- What is asked -
Write out the listing, please, but only from its first line through the line containing "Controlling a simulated", exactly as given and without pictures.

- Stored data -
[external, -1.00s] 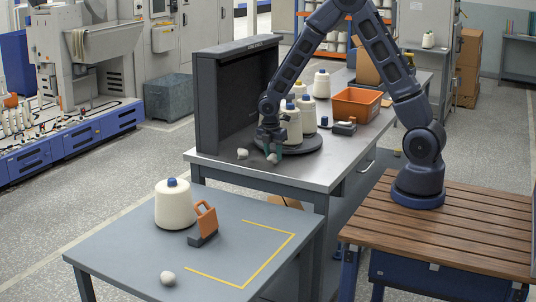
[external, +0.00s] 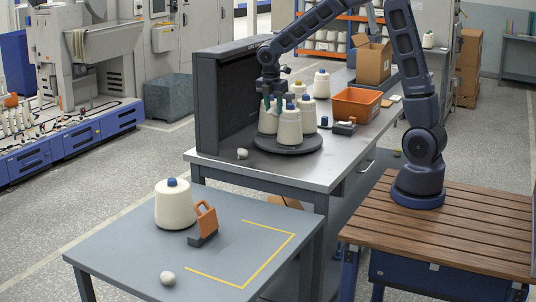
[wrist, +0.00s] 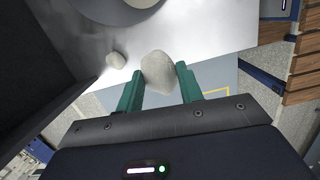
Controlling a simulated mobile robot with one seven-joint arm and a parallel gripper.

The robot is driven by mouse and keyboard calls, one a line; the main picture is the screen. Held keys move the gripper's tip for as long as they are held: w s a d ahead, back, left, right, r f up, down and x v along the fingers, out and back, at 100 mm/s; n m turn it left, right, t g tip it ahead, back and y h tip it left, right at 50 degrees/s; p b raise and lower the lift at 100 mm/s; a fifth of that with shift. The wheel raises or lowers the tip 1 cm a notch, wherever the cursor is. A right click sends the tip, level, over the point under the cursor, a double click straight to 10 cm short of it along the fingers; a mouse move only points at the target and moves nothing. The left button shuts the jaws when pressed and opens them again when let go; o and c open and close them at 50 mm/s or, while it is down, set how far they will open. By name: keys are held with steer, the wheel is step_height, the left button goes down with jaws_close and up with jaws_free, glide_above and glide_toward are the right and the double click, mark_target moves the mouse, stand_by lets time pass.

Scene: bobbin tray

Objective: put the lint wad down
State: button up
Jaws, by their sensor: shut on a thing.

- Reply to the exercise -
[external, -1.00s] 
[external, +0.00s] 
[wrist, +0.00s] 
Controlling a simulated mobile robot with one seven-joint arm and a parallel gripper.

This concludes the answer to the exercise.